Dass Staffel 3 auch die finale sein würde, war Steven Canals von Anfang an klar. Warum? „Zum einen weil ich selbst als Fernsehzuschauer es immer gehasst habe, wenn man bei einer Serie irgendwie das Gefühl hatte, sie habe nichts mehr zu sagen und eine Staffel existiere nur, um das Ganze in die Länge zu ziehen. Oder wenn sie einfach nicht den richtigen Schlusspunkt fand. Das wollte ich auf keinen Fall. “ Umso erstaunlicher ist es, dass es auch in der dritten Staffel von „Pose“ Handlungs- und Zeitsprünge wie in der finalen Staffel von „Game Of Thrones“ gibt – und dass manche Nebenschauplätze und Erzählstränge zu viel oder zu wenig des Guten sind:

„Pose“ traut sich zu unglaubwürdige Plots

Angel und Lil Papi? Pray Tell und Ricky? Ein Dorfpfarrer, der für seine wiedergetroffene Jugendliebe Pray sein bisherigen Leben und seine Gemeinde aufgeben will? Eine Watchparty zur öffentlichen Verfolgungsjagd von O.J. Simpson, obwohl doch niemand ahnen konnte, wie lang sich diese ziehen würde? Eine Leiche, deren pragmatische Entsorgung selbst Dexter Morgan staunen ließe? Über viele Nebenplots oder Szenen muss man sich in Staffel 2 und 3 wundern, tragen sie doch nichts zur eigentlichen Geschichte bei, gäben genug Stoff für ein Spin-off her oder lassen schlichtweg kalt. Damit, dass etwa das wunderschöne aufstrebende Model Angel Evangelista – beeindruckend gespielt von Indya Moore – mit dem ehemaligen Drogendealer Lil Papi, der bis dahin eine Art Bruder für sie war, ein Paar wird, will man sich nicht anfreunden. Bei aller Sympathie für seine Rolle: Für Angel wünscht man sich anfangs mehr. Wohlwissend, hier einen Akt der Selbstbestimmung zu erleben.

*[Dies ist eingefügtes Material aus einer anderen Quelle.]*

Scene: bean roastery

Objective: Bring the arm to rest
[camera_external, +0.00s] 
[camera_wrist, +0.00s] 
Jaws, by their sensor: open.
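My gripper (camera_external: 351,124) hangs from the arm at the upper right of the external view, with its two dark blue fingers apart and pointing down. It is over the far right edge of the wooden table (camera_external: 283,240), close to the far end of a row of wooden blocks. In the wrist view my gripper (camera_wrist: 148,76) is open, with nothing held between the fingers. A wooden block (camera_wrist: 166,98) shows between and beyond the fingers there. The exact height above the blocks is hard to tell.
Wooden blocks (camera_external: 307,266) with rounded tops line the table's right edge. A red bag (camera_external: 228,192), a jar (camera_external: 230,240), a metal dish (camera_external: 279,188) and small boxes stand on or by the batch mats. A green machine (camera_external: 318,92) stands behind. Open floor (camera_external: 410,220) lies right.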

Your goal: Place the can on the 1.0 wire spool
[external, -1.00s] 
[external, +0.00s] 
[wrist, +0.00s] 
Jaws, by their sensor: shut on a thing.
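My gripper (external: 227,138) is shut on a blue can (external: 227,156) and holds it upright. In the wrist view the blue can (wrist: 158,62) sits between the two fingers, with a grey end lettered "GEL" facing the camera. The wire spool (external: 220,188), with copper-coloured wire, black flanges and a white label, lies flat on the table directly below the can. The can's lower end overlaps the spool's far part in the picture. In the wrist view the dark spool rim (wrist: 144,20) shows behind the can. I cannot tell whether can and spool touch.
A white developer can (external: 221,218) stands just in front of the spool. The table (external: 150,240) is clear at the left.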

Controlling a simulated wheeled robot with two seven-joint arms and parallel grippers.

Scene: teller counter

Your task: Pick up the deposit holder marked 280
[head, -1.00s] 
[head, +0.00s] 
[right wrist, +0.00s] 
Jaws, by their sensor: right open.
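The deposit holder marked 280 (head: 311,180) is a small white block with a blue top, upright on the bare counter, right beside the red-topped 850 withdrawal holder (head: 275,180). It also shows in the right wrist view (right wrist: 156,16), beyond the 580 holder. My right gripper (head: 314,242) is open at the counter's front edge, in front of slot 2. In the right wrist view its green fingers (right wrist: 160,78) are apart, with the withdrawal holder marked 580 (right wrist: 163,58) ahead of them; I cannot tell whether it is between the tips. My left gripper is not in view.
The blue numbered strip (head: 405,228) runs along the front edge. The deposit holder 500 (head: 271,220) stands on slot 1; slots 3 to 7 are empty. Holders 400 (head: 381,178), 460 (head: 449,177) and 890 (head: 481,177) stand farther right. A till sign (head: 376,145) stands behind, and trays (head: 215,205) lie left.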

Damon ist plötzlich weg, ein neuer Freund von Blanca da

Dass zentrale Charaktere in neuen Serienstaffeln plötzlich fehlen, ist nichts Seltenes und hat verschiedene Gründe. Im Falle von Ryan Jamaal Swain, dessen Rolle Damon die erste war, die wir in der ersten Folge von der 1. Staffel „Pose“ sahen und deshalb besonders verfolgten, war es ein persönlicher und sehr tragischer: Während der Dreharbeiten im Juli 2020 wurde seine 24-jährige Schwester erschossen. Die Macher*innen von „Pose“ gaben Swain deshalb Luft, bei seiner Familie zu sein – und schrieben ihn aus den finalen Folgen 2-7 der dritten Staffel „Pose“ heraus. In der ersten Folge ist er noch kurz zu sehen, gibt dem trinkenden Pray Tell ein Buch über Alkoholismus – und zieht als selbst rückfällig gewordener Alkoholiker danach zu seinem Cousin nach Charleston.

Bis man als Zuschauer*in diesen Schritt (und dessen nachvollziehbare Hintergründe) kapiert, hält leider bereits Verwirrung Einzug: Warum verschwindet ein liebgewonnener Hauptdarsteller so plötzlich, und wo kommt Blancas neuer Freund her, mit dem sie bereits seit sechs Monaten zusammen ist, der ihr „House“ und ihre stets so präsente Wahlfamilie aber noch nicht kennengelernt hat?

Die Antwort: Zwischen dem Ende der zweiten und dem Anfang der dritten Staffel liegen drei Jahre. Blöd, wenn man das nicht mitbekommen hat und nachlesen muss.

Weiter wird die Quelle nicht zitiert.